News des Tages: Bürgerrat, Wassermangel, Geburtenrückgang
1. Losen als Lösung
Zum ersten Mal in seiner Geschichte will das Parlament einen eigenen Bürgerrat einberufen. Das Gremium, bestehend aus 160 Bürgerinnen und Bürgern, wurde heute Nachmittag per Losentscheid besetzt. Die Losfee: Bundestagspräsidentin Bärbel Bas.
Das Vorhaben ist im Koalitionsvertrag der Ampel festgeschrieben und soll nun in die erste Runde starten. Ab Herbst wird das Gremium an drei Wochenenden in Präsenz sowie bei sechs digitalen Treffen zusammenkommen und über das Thema »Ernährung im Wandel: Zwischen Privatangelegenheit und staatlichen Aufgaben« beraten. Bis Ende Februar 2024 soll der Rat dann Empfehlungen vorlegen.
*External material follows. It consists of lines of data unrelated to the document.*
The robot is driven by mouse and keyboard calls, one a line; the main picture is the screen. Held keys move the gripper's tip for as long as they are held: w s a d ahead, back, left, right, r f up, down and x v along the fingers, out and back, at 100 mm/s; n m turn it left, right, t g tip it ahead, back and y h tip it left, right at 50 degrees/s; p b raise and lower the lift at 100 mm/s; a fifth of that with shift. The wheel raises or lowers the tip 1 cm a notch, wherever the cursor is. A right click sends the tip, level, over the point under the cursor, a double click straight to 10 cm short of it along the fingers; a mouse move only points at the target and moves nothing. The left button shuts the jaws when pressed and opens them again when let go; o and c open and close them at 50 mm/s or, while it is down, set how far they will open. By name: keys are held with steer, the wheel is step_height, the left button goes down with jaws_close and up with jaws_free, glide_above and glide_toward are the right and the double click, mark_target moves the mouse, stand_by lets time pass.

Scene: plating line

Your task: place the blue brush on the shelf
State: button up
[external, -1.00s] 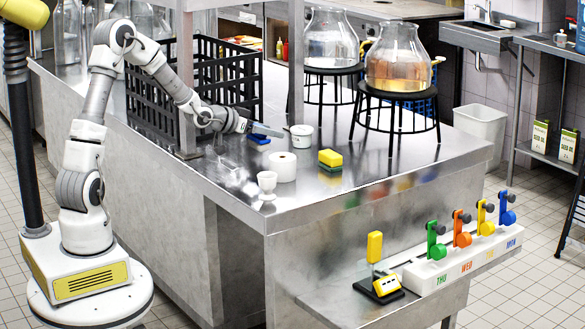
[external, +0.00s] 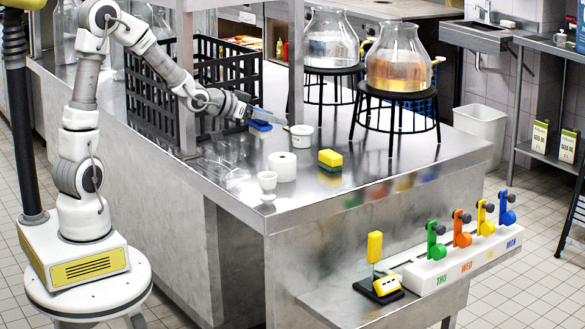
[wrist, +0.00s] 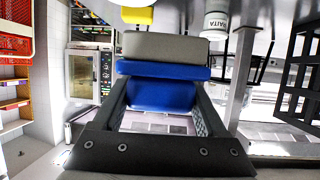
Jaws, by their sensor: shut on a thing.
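The blue brush (external: 260,126) is held by my gripper (external: 252,114) above the steel counter, near the black crate. In the wrist view the brush (wrist: 160,70) shows a blue body between the dark fingers of my gripper (wrist: 163,92), with a grey block at its far side. The fingers are shut on the blue part. In the external view the brush is small and partly covered by the gripper. A metal rack at the right edge has a lower shelf (external: 531,152) with green-and-white cartons on it; I cannot tell if this is the shelf named.
A white tub (external: 301,136) stands just right of the brush. A white roll (external: 283,167), a white cup (external: 267,182) and a yellow-green sponge (external: 330,159) stand nearer the front. The black crate (external: 228,75) and a metal post (external: 296,60) are close to the arm. Glass jars stand on black stools behind.

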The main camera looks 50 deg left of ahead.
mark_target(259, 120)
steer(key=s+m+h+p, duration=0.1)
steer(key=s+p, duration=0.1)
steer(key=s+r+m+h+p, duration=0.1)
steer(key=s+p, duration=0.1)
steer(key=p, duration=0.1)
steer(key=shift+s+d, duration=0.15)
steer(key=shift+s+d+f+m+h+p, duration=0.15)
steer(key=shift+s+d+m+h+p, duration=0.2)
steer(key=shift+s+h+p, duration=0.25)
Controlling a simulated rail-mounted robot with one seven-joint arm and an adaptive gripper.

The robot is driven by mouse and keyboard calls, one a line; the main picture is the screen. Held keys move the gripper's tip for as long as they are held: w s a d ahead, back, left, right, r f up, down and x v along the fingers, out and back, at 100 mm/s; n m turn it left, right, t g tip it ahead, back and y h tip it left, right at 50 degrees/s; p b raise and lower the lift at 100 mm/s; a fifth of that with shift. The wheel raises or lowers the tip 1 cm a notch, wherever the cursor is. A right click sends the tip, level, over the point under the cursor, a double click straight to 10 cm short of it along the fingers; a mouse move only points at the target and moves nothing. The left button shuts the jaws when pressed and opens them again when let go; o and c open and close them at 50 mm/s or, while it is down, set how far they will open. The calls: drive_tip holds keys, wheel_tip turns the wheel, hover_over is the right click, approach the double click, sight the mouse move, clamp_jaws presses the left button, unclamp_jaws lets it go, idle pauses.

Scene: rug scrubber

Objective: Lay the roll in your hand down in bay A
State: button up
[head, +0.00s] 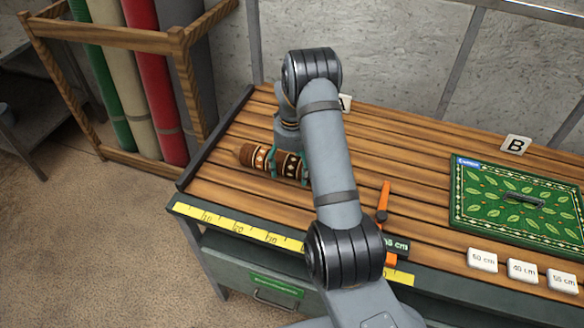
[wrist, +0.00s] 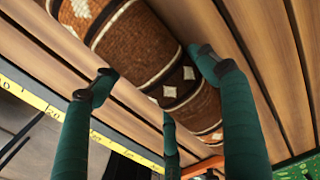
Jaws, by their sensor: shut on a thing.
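A brown patterned roll (head: 254,157) with white and black bands is held in my gripper (head: 289,162) over the left part of the slatted wooden bench. In the wrist view the roll (wrist: 133,45) lies slantwise between my green-padded fingers, and my gripper (wrist: 158,78) is shut around it. I cannot tell whether the roll touches the slats. The sign A (head: 346,102) stands at the back edge of the bench, partly hidden by my arm. My arm also hides the roll's right end in the head view.
A green leaf-patterned rug (head: 490,224) lies by sign B (head: 516,145) on the right. White size tags (head: 522,270) and an orange tool (head: 384,200) lie toward the front. A yellow measuring tape (head: 235,227) runs along the front edge. A rack (head: 105,38) of rolls stands at left.

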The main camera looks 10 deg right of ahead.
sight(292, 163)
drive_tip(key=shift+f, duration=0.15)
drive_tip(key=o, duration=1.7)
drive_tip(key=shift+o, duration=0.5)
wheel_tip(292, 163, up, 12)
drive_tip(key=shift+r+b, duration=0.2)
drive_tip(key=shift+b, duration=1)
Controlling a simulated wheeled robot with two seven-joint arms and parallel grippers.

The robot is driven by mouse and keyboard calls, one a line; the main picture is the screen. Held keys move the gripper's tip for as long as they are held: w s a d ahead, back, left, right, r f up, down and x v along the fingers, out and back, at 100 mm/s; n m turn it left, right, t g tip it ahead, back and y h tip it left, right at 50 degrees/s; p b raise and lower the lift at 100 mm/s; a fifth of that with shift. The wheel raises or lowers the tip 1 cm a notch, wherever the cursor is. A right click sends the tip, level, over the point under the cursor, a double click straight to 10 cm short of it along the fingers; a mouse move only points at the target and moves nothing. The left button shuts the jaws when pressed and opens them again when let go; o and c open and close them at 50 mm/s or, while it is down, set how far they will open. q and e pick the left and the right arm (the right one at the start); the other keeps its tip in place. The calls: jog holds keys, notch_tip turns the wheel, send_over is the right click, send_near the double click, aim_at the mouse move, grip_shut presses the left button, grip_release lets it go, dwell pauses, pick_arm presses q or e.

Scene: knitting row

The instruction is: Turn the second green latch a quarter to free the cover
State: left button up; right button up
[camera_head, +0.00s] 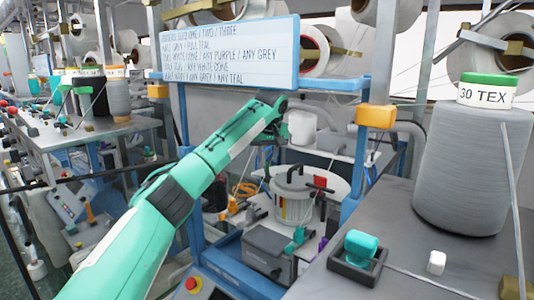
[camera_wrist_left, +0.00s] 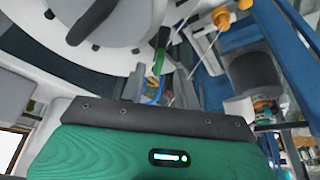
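My left arm reaches in from the lower left, and my left gripper (camera_head: 268,153) hangs dark and small behind the wrist. Its fingers are too small to read. A white drum with a pale round cover (camera_head: 293,181) stands just below and to the right of it. In the left wrist view the cover (camera_wrist_left: 115,30) fills the upper left, with a black handle (camera_wrist_left: 92,22) on it. One green latch (camera_wrist_left: 158,61) with a dark part shows at its rim, apart from the green gripper housing (camera_wrist_left: 150,150). I cannot tell which latch it is. My right gripper is not in view.
A large grey yarn cone (camera_head: 470,165) stands on the right bench. A blue frame post (camera_head: 358,165) rises right of the drum. A sign board (camera_head: 225,52) hangs above.

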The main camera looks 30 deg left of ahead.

»In anderen Ländern wurden solche Modelle schon erprobt, etwa in Irland«, schreibt meine Kollegin Sophie Garbe aus dem Spiegel-Hauptstadtbüro in ihrem Text, der die wichtigsten Fragen und Antworten rund um den Bürgerrat zusammenfasst. In Irland diskutierte ein Bürgerrat ein Jahr lang über Themen wie Schwangerschaftsabbruch und gleichgeschlechtliche Ehe. Das Parlament entschied danach, einen Teil der Beschlüsse des Rates in einem nationalen Referendum zur Wahl zu stellen. Dabei stimmte die Mehrheit der irischen Bürgerinnen und Bürger für die Einführung der gleichgeschlechtlichen Ehe.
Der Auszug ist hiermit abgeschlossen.